String manipulation in Erlang. (Learning Erlang 9)

Published on Nov 23, 2012

Yesterday I was asked how you do string manipulation in Erlang, since they are treated internally as a list of numbers that represent characters.

I suspected that there should be such a think as a string module but I didn’t really know so I say as much.

After coming back home I decided to open the Erlang docs and sure enough, there is a string module.

Let’s take a look.

Note of caution. These are my notes while learning Erlang.
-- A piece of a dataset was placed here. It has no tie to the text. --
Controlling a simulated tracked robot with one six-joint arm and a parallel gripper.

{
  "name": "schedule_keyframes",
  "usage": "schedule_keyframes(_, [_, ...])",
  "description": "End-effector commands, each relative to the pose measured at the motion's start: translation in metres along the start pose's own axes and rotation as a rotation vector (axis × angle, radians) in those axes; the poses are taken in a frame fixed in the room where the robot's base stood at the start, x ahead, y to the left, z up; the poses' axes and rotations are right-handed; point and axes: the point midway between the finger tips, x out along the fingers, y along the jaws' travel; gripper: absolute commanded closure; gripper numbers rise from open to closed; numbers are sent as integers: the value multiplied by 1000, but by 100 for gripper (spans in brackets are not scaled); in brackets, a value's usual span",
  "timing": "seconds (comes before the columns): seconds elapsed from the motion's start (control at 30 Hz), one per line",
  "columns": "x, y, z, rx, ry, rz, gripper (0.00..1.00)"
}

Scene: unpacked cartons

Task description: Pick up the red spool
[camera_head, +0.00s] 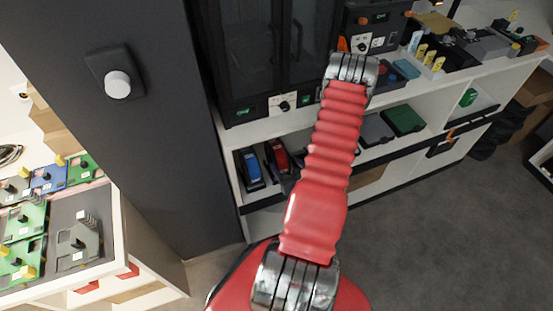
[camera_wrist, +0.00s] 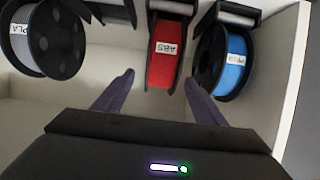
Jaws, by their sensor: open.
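The red spool (camera_wrist: 163,50), labelled ABS, stands on edge in a white cubby in the wrist view, between a grey spool and a blue spool. In the head view the red spool (camera_head: 277,155) shows on the shelf just left of my arm. My gripper (camera_wrist: 157,92) is open and empty, with its two dark fingers apart. The fingertips point toward the red spool, one to its left and one close to its lower right side. In the head view my gripper is mostly hidden behind my red arm.
The blue spool (camera_wrist: 222,62) stands close on the right, near the right finger and the cubby wall (camera_wrist: 285,75). The grey spool (camera_wrist: 48,38), labelled PLA, stands at the left. Dark holders sit above the spools. Bare shelf floor lies between the grey and red spools.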

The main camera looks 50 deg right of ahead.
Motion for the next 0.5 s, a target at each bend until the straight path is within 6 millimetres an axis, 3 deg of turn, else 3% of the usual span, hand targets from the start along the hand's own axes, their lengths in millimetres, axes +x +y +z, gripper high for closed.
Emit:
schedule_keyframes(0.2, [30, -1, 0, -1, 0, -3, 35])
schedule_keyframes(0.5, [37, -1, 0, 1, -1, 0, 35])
You are welcome to follow along and use them as a guide.

Some basic operations.

  1> Str = "this is a string".
  "this is a string"
  2> string:len(Str).
  3> length(Str).

We can easily check for the string length using the len/1 function.

Notice that we can also use length on Str since it’s actually a list.
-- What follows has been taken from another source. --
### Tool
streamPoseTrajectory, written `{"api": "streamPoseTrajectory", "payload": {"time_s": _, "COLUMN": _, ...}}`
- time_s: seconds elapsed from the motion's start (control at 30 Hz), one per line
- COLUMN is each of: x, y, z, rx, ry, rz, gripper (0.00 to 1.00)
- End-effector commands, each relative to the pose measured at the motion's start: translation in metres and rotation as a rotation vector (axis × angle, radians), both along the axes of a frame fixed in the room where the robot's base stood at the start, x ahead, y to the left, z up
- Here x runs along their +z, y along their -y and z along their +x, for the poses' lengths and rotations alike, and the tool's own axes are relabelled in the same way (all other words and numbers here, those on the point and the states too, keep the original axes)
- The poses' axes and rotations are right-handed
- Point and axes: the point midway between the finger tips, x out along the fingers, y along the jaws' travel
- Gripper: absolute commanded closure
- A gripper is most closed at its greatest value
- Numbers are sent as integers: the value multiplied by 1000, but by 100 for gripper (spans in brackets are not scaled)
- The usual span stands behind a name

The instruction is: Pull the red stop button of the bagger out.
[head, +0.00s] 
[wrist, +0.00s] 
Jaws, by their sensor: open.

We can also check for the number of words using words/1 that uses a space as the word separator or words/2 that takes a character as the word separator.

  1> string:words("this is a string").
  2> string:words("this is a string", $a).

Building strings.

We can create new strings using a number of functions.

join/2 takes a list of tokens and a string as a separator and “stitch” them together.

  1> string:join(["this", "is", "a", "string"], " ").
  "this is a string"

concat/2 join two strings together.

  1> string:concat("this is a string", ", and now is longer.").
  "this is a string, and now is longer"

We can copy a string a given number of times with copies/2.

  1> string:concat("de",string:copies("do", 3)).

We can use chars/3 to build a string using the same character multiple times.

  1> string:concat("this is g", string:chars($r, 10, "eat")).
  "this is grrrrrrrrrreat"

There is another variation without the tail.

  1> string:chars($+, 20).

You can use a number of functions to pad a string with either spaces or some character.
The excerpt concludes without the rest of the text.